Given data »
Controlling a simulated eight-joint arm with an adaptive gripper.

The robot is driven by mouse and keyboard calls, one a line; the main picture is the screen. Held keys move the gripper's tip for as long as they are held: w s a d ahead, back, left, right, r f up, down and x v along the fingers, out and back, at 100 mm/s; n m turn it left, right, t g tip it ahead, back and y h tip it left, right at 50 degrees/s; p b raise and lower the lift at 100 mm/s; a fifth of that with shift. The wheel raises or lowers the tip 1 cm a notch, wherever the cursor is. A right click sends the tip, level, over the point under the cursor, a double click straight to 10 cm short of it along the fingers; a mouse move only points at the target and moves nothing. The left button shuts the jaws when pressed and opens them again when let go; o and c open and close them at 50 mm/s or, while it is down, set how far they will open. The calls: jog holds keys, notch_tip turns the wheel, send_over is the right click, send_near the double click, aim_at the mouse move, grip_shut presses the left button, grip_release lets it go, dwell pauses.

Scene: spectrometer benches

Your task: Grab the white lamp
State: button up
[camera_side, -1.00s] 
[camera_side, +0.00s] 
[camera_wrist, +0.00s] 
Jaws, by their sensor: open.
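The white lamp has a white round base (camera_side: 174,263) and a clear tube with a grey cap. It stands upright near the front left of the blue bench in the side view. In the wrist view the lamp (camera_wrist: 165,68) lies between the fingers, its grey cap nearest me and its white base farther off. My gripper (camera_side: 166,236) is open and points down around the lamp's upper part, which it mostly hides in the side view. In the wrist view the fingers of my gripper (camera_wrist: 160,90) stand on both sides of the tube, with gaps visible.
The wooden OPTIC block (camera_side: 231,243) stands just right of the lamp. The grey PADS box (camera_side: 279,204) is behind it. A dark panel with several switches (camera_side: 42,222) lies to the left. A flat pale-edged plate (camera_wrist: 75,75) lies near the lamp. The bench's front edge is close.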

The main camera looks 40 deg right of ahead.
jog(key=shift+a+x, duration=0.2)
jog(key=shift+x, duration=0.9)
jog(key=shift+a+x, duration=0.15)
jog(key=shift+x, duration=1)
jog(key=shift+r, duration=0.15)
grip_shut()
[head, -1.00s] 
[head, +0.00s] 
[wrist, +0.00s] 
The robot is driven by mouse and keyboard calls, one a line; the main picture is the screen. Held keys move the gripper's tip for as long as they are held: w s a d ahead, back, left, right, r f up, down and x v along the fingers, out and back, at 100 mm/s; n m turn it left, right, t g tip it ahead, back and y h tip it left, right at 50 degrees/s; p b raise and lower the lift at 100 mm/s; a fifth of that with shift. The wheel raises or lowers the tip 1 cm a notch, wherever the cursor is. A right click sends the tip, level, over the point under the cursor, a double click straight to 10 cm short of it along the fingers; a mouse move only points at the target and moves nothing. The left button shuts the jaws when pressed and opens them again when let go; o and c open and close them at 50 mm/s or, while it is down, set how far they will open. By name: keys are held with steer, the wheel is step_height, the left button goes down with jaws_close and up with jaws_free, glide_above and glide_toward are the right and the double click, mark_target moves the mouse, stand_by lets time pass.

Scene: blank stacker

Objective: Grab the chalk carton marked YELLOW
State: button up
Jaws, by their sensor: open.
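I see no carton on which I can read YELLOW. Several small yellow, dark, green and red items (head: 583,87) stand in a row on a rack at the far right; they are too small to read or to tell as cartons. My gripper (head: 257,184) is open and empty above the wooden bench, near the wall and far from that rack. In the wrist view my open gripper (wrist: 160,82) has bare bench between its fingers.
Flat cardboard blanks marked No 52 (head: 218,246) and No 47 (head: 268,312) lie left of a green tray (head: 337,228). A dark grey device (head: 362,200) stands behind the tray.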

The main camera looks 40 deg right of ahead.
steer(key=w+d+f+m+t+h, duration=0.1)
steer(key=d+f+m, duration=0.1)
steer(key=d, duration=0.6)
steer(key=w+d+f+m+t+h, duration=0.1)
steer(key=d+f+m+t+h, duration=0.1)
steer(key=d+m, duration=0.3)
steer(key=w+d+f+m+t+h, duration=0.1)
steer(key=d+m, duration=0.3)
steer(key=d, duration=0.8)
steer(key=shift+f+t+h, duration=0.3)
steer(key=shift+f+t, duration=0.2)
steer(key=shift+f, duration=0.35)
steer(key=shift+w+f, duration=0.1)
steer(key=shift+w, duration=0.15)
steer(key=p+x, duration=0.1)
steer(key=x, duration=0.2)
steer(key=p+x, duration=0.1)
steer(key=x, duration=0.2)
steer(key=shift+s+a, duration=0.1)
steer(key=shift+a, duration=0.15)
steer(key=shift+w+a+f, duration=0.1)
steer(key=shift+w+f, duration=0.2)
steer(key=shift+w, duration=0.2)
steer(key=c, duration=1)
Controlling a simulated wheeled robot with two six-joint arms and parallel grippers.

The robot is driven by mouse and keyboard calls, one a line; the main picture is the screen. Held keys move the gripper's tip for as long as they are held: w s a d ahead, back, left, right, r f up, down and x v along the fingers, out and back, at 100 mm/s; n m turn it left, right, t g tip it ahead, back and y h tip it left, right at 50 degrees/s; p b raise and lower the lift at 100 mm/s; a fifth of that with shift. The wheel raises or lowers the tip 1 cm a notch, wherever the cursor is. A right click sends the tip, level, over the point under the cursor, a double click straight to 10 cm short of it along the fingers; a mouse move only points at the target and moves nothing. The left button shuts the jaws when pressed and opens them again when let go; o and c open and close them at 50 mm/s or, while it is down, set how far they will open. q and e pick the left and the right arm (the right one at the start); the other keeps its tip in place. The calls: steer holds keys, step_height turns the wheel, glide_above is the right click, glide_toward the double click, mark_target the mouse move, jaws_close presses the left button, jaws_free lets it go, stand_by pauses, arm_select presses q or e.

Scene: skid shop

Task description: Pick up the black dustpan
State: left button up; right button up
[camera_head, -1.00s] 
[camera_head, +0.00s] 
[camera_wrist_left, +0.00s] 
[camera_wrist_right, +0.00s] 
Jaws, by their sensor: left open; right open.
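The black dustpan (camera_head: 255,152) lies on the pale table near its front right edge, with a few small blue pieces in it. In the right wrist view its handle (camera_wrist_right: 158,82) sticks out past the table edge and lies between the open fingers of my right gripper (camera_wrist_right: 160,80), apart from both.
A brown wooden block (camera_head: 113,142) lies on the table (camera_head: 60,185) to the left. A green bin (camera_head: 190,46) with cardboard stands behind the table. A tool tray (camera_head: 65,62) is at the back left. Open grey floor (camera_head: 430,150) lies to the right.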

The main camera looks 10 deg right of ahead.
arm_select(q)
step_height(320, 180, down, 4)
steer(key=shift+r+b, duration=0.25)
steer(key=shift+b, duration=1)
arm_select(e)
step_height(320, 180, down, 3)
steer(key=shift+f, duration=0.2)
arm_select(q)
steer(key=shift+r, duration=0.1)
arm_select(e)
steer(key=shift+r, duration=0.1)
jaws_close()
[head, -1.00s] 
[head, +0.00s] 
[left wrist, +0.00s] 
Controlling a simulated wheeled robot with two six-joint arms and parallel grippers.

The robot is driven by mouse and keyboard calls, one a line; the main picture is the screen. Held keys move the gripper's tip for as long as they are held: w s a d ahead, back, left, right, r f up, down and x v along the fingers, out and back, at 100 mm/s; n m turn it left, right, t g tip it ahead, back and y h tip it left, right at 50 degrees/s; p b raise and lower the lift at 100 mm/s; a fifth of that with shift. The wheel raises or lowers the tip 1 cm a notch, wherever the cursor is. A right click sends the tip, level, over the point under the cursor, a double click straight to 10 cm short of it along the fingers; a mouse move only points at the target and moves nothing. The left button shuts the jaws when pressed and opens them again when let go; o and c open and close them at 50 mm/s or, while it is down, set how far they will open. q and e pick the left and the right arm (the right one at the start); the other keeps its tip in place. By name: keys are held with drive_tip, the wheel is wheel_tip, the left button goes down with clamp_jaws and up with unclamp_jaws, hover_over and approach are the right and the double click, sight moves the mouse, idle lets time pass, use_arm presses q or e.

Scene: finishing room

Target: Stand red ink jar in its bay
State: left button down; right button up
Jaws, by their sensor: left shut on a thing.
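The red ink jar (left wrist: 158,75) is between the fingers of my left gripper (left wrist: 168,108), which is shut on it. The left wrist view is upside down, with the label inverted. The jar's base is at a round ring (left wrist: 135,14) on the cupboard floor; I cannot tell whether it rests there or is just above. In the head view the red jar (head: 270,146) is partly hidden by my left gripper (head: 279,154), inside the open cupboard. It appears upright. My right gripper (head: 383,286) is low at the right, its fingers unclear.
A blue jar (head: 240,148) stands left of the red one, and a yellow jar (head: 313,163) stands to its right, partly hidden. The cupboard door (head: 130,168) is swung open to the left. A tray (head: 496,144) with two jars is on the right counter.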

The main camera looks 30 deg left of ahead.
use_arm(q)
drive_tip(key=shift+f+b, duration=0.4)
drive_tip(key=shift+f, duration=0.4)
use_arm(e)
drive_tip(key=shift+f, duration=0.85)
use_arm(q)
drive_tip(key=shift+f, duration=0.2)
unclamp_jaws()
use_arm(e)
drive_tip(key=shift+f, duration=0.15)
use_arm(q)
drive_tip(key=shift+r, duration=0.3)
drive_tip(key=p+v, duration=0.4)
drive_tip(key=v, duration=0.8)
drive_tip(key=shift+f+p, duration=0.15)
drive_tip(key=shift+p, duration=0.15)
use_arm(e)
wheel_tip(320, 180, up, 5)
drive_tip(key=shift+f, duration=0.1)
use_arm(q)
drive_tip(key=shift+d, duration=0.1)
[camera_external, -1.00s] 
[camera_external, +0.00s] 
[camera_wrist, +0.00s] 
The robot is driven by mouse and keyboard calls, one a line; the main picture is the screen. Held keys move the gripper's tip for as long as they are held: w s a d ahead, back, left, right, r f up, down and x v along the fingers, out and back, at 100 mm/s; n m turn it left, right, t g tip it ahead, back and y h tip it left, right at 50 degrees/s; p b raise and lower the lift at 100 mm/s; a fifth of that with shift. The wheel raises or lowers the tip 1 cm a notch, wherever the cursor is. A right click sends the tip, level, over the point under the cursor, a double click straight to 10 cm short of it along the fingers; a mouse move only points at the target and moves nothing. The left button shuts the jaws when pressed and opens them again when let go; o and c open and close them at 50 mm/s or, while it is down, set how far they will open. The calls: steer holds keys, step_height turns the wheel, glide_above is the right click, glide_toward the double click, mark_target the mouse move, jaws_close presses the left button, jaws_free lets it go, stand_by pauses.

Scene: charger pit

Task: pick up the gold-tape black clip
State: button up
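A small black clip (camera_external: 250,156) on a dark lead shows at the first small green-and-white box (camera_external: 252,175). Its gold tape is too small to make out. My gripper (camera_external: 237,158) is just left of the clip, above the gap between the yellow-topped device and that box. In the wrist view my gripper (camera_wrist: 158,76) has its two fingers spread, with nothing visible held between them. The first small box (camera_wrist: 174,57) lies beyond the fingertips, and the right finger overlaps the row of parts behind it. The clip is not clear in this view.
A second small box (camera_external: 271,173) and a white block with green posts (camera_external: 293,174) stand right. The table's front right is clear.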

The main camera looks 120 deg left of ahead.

What the task requires » Repeat, exactly as they stand above, the lines from the line with "[camera_head, +0.00s]" to the line with "[camera_wrist_right, +0.00s]", both lines included.

Reply »
[camera_head, +0.00s] 
[camera_wrist_left, +0.00s] 
[camera_wrist_right, +0.00s] 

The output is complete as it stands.